Mobility Edge for the Anderson Model on Random Regular Graphs

TL;DR

This paper characterizes the phase diagram of the Anderson model on large random regular graphs, showing a finite delocalized spectrum surrounded by localized regions, using spectral analysis and local limit techniques.

Contribution

It proves the existence of a delocalized spectrum interval on random regular graphs with Gaussian disorder, extending Bethe lattice results to finite graphs.

Findings

Finite delocalized spectrum interval identified

Localized regions surround the delocalized spectrum

Spectral properties transferred from Bethe lattice to finite graphs

Abstract

We determine the phase diagram of the Anderson tight-binding model on random regular graphs with Gaussian disorder and sufficiently large degree.
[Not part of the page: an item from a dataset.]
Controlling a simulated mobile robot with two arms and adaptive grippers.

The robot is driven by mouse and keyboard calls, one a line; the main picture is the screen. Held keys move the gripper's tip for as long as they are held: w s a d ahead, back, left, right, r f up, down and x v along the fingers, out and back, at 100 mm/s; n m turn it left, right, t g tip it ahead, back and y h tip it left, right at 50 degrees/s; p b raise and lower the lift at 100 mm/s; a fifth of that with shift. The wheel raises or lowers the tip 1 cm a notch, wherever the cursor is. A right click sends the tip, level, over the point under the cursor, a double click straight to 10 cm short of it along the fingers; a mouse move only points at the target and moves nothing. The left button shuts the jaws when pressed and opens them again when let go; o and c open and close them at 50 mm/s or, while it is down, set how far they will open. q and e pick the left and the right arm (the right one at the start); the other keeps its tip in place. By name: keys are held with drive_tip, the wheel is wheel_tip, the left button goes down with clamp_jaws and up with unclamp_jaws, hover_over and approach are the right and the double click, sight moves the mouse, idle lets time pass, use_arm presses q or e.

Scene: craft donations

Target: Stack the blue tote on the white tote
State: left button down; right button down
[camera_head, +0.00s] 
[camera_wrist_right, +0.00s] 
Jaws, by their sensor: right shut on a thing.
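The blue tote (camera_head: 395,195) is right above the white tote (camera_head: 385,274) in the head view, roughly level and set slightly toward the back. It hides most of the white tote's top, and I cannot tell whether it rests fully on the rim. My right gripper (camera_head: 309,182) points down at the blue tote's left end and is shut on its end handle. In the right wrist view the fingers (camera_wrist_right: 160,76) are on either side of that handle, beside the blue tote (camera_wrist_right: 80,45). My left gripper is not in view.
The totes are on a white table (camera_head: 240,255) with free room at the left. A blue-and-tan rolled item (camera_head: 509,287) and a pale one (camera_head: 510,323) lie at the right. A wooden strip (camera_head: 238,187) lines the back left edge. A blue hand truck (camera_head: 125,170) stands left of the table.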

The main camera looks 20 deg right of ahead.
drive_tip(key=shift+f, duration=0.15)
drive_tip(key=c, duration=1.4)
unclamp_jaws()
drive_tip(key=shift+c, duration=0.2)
In particular, we prove that if the degree is fixed and the number of vertices goes to infinity, the spectrum asymptotically consists of a finite delocalized interval surrounded by two unbounded localized components. Our argument uses a recent description of the spectrum of the tight-binding model on the Bethe lattice (Aggarwal--Lopatto, 2025). By viewing the Bethe lattice as the local limit of a random regular graph, and establishing suitable concentration, eigenvalue-counting, and resolvent estimates, we transfer this characterization of the spectrum of the limiting model to the finite-volume setting.